Afora isso, é oportuno pontuar que se engana, contudo, quem acredita que o Projeto de Lei 3.729/2004 acaba por eliminar o Código Florestal sancionado em meados de 2012. Isso porque o fato de o PL flexibilizar o processo de Licenciamento Ambiental, ou até deixar de exigi-lo para certas atividades, não significa que poderão deixar de ser observadas outras exigências legais, tais como a obrigatoriedade de obtenção de autorização específica para supressão de vegetação, a ser avaliada caso a caso; apenas permitiu-se que os empreendedores tenham mais facilidade no processo para desenvolverem suas atividades. Não se trata, aqui, de defender o projeto aprovado, mas, sim, de desmistificar afirmações repetidas reiteradamente que não resistem a um olhar mais detido.
Em suma, fato é que a flexibilização do Licenciamento Ambiental é medida necessária para desburocratizar um procedimento que hoje é excessivamente moroso. Contudo, a pretensão que ora se tem em discussão poderia ter lançado mão de outros mecanismos mais inovadores de forma a garantir a um só tempo um rito mais célere e, também, a necessária proteção dos recursos naturais.
De toda sorte, os licenciamentos ambientais são processos que comumente estão sob a vigília, além das autoridades licenciadoras, do Ministério Público, o qual terá, a permanecer o texto como aprovado, um campo de atuação maximizado sob argumentos tais como o da “vedação de retrocesso ambiental”.

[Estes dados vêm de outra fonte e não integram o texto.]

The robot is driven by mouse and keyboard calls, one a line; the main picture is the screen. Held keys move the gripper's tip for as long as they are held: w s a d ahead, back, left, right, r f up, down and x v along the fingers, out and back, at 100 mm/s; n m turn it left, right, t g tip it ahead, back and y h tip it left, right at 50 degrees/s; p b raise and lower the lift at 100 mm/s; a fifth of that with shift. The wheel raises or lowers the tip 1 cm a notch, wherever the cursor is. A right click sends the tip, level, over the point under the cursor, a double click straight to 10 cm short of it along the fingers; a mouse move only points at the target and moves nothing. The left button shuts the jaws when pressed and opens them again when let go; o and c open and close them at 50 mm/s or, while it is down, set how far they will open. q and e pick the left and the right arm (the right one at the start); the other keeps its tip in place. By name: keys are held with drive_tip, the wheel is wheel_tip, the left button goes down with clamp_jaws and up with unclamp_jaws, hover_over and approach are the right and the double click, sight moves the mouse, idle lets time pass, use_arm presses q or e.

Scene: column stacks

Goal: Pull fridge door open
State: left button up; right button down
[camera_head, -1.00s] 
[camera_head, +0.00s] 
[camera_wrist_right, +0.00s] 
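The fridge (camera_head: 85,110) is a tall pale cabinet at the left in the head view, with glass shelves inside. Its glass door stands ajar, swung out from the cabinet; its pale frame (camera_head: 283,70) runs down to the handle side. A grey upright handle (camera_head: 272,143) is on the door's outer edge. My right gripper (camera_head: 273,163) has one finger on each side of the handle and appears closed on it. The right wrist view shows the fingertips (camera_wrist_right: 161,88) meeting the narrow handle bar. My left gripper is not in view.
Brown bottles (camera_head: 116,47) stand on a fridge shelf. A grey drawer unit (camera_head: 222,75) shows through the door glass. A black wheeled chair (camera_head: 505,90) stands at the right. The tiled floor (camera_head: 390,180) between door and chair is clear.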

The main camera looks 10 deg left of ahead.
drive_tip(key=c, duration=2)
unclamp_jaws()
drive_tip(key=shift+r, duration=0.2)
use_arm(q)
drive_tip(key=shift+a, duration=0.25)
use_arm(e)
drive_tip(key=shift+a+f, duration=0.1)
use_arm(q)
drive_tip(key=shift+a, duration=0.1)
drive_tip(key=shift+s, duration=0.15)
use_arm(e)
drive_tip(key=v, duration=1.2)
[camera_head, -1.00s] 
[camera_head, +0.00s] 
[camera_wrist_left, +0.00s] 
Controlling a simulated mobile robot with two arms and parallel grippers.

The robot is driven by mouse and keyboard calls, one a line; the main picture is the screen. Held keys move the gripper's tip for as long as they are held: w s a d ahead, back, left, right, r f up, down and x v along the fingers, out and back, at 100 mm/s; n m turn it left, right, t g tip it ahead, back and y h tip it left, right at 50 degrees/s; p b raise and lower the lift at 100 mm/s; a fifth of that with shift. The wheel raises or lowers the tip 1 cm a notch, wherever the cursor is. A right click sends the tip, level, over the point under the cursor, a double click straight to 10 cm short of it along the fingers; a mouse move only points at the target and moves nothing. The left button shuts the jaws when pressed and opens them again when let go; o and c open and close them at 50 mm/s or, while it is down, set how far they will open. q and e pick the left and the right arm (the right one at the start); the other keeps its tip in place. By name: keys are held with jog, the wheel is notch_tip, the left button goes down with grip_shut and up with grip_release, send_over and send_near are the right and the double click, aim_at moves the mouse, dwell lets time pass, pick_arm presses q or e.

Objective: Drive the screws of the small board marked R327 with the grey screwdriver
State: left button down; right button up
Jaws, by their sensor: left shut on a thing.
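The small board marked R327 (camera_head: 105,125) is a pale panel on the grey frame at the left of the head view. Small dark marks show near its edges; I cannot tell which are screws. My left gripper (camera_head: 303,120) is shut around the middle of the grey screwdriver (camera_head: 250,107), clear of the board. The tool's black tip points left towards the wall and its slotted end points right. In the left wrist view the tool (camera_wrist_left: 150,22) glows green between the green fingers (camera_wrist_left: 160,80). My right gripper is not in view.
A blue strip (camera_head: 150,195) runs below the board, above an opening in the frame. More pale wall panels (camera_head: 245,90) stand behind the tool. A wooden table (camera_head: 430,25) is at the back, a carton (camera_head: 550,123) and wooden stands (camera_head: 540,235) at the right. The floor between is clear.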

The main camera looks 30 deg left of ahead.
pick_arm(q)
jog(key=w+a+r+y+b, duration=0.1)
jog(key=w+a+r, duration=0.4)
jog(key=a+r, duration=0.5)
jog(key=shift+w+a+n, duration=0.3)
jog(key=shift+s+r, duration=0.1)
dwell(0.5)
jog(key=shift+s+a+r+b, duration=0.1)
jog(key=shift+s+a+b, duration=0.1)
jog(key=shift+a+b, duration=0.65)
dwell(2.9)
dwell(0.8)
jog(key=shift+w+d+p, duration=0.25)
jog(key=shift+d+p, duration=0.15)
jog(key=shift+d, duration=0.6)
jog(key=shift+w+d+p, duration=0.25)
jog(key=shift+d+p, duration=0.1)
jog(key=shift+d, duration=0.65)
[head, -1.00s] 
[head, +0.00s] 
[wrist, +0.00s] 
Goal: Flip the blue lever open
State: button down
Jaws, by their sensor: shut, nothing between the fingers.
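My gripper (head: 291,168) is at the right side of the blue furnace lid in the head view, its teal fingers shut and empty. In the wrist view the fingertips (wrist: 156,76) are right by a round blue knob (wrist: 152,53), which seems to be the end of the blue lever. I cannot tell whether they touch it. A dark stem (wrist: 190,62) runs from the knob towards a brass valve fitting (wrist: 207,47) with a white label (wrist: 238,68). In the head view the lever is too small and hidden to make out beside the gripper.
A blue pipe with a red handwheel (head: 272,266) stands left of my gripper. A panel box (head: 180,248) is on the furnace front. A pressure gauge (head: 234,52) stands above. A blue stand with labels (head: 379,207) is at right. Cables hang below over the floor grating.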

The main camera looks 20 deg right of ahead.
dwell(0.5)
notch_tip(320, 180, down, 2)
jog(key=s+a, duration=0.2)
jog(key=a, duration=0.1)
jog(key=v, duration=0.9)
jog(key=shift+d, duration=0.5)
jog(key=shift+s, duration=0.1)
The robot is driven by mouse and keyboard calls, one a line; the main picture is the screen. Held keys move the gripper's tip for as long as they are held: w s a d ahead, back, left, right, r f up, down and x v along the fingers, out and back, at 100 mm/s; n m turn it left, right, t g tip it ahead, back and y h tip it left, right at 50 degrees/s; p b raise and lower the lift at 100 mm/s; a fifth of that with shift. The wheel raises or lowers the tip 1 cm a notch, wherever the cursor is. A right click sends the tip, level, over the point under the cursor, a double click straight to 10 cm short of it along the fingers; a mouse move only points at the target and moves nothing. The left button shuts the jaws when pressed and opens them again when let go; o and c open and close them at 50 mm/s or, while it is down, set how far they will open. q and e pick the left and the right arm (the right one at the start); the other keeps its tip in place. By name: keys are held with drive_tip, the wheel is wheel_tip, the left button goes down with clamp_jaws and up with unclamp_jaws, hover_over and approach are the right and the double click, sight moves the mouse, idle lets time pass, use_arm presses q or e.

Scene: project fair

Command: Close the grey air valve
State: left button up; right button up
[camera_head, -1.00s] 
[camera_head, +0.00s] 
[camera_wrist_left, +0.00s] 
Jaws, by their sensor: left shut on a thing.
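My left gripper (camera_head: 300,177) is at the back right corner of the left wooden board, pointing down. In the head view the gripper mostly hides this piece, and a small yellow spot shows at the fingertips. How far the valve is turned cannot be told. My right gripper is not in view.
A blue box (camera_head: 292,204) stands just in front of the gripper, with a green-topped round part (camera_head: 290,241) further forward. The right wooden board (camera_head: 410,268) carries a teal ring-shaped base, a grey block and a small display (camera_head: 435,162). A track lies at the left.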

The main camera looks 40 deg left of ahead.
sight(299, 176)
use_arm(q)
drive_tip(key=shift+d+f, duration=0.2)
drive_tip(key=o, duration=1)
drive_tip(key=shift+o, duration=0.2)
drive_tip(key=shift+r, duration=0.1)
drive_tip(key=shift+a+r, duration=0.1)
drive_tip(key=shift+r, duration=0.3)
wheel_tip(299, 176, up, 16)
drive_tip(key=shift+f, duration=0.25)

O Projeto de Lei segue agora para apreciação no Senado Federal, onde poderá, quiçá, ter sua redação melhorada para inclusão de instrumentos mais modernos de gestão ambiental. Nada obstante, acreditamos que uma lei só é eficiente se for eficientemente aplicada, cumprida e assimilada pelos agentes sociais. Ter boas leis, defendemos, é fundamental, mas isso não é suficiente. É preciso educação, conhecimento técnico ou, em outros termos, cidadania ambiental.